CHARLOTTE, N.C. — When it comes to American history, there are a lot of stories. But despite the size of many textbooks, there are lots of stories and people who never make it into the curriculum.
One of them is Robert Smalls, a former slave who freed himself, his crew and their families by commandeering a Confederate steamship from Charleston Harbor in 1862. He later became the Navy's first Black commanding officer and wrote the legislation that created the country's first free public school system in South Carolina.
"Robert Smalls was a Civil War hero, Reconstruction politician, he was the first African American to command a United States naval vessel," Michael Boulware Moore, Smalls' great-great-grandson, said.
Smalls was known as "Grandpa" to his family, according to Moore, who was the president and CEO of the International African American Museum in Charleston.
Smalls was enslaved on the CSS Planter, a Confederate transport ship. On May 13, 1862, Smalls got his family, other enslaved crewmembers and their families, and he sailed it to freedom. Miraculously, he sailed past five forts without being caught.

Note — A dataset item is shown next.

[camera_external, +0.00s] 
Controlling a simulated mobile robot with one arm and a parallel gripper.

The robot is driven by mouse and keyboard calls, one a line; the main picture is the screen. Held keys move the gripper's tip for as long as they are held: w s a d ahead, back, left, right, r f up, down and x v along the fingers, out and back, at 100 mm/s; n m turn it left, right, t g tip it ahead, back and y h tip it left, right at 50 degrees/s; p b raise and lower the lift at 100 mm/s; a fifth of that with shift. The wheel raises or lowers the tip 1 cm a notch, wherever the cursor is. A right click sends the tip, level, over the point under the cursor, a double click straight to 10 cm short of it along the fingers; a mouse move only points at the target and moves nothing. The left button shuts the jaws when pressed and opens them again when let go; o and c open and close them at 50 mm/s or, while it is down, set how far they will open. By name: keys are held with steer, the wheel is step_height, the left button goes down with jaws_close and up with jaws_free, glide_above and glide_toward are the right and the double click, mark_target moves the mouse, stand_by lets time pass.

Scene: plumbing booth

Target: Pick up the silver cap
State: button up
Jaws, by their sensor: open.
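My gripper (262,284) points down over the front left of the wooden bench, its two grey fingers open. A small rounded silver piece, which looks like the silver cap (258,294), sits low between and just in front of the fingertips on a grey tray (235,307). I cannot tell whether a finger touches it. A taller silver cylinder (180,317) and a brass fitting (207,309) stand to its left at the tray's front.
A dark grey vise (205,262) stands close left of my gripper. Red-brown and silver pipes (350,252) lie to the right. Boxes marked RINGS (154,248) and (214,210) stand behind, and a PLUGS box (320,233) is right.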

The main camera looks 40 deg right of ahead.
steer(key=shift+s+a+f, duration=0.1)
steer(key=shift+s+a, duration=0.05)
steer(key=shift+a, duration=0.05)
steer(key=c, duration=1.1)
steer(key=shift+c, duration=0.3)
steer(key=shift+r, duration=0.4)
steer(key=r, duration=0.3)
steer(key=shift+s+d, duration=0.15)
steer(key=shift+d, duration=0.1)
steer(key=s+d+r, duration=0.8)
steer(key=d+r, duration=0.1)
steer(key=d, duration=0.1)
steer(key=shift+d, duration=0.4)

Smalls' incredible story helped convince Abraham Lincoln to allow Black men into the U.S. Army. Those soldiers helped the Union eventually win the Civil War.

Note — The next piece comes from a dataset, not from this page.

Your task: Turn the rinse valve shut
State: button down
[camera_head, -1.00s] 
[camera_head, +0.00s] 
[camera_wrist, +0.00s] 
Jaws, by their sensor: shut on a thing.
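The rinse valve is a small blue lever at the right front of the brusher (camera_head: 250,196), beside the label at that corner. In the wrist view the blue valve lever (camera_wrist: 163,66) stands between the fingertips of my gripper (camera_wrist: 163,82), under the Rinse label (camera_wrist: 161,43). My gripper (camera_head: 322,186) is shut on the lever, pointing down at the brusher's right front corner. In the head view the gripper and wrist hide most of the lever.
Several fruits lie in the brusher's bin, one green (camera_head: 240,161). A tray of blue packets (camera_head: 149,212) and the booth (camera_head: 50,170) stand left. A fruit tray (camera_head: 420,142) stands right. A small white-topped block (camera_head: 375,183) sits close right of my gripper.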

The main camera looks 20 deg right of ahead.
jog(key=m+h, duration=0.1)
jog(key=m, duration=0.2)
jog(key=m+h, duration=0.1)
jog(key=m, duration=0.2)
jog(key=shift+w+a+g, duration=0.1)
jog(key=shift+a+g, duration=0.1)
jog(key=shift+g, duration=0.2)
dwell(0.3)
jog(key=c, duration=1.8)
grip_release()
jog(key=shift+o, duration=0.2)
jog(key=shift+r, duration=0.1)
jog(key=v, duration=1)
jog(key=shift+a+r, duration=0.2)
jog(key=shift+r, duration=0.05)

"After the water, he got a reward for delivering the Planter to the United States," Moore said.
That reward allowed Moore to buy his family's home in South Carolina.
"It's really kind of poetic in my view," Moore said. "I mean, he had been enslaved in this house, and he comes back and he buys that. The story is about effectively canceling certain aspects of our history.
"Our history is rich, it is deep, it is dynamic and it deserves to be told."